WRITTEN INSTRUCTION:
Up to and including the line that contains "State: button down", write out each line of the material from its first line, exactly.

◆ ◆ ◆

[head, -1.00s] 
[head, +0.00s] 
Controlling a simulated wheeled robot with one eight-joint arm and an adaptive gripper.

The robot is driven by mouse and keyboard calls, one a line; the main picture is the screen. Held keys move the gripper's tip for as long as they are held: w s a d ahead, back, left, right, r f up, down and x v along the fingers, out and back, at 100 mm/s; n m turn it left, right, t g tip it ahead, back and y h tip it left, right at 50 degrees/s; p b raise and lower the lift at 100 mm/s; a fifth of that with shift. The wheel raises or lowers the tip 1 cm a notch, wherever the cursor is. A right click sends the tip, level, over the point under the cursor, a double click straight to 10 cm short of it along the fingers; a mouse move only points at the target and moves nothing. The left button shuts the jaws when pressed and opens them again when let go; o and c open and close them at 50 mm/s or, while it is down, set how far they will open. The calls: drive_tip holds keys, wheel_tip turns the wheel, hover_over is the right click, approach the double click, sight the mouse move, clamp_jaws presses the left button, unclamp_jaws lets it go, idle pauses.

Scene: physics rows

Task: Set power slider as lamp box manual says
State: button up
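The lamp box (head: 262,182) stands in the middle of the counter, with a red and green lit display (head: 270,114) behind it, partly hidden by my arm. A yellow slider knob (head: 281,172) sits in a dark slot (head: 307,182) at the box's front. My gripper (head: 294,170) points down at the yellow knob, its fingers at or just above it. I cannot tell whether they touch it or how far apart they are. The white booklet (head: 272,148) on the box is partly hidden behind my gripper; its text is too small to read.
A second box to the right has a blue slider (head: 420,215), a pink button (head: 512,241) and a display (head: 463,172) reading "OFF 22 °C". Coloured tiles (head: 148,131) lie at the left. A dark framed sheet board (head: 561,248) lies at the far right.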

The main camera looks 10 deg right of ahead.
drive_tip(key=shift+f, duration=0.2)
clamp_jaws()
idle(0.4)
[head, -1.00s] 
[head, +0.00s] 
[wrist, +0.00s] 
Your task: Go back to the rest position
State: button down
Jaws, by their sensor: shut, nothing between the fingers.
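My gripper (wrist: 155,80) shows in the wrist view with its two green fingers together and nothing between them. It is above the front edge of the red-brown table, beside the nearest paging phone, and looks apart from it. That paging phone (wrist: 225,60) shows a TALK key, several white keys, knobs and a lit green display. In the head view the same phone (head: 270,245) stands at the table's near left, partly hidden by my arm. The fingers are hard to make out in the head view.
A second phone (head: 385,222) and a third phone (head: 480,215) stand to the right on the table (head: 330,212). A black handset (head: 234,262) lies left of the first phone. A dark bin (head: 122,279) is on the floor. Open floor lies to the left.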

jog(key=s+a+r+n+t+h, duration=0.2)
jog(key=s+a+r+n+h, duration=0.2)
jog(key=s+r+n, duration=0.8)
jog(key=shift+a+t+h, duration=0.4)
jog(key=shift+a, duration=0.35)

◆ ◆ ◆

EXERCISE RESPONSE:
[head, -1.00s] 
[head, +0.00s] 
Controlling a simulated wheeled robot with one eight-joint arm and an adaptive gripper.

The robot is driven by mouse and keyboard calls, one a line; the main picture is the screen. Held keys move the gripper's tip for as long as they are held: w s a d ahead, back, left, right, r f up, down and x v along the fingers, out and back, at 100 mm/s; n m turn it left, right, t g tip it ahead, back and y h tip it left, right at 50 degrees/s; p b raise and lower the lift at 100 mm/s; a fifth of that with shift. The wheel raises or lowers the tip 1 cm a notch, wherever the cursor is. A right click sends the tip, level, over the point under the cursor, a double click straight to 10 cm short of it along the fingers; a mouse move only points at the target and moves nothing. The left button shuts the jaws when pressed and opens them again when let go; o and c open and close them at 50 mm/s or, while it is down, set how far they will open. The calls: drive_tip holds keys, wheel_tip turns the wheel, hover_over is the right click, approach the double click, sight the mouse move, clamp_jaws presses the left button, unclamp_jaws lets it go, idle pauses.

Scene: physics rows

Task: Set power slider as lamp box manual says
State: button up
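The lamp box (head: 262,182) stands in the middle of the counter, with a red and green lit display (head: 270,114) behind it, partly hidden by my arm. A yellow slider knob (head: 281,172) sits in a dark slot (head: 307,182) at the box's front. My gripper (head: 294,170) points down at the yellow knob, its fingers at or just above it. I cannot tell whether they touch it or how far apart they are. The white booklet (head: 272,148) on the box is partly hidden behind my gripper; its text is too small to read.
A second box to the right has a blue slider (head: 420,215), a pink button (head: 512,241) and a display (head: 463,172) reading "OFF 22 °C". Coloured tiles (head: 148,131) lie at the left. A dark framed sheet board (head: 561,248) lies at the far right.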

The main camera looks 10 deg right of ahead.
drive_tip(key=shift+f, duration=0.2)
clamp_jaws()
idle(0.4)
[head, -1.00s] 
[head, +0.00s] 
[wrist, +0.00s] 
Your task: Go back to the rest position
State: button down

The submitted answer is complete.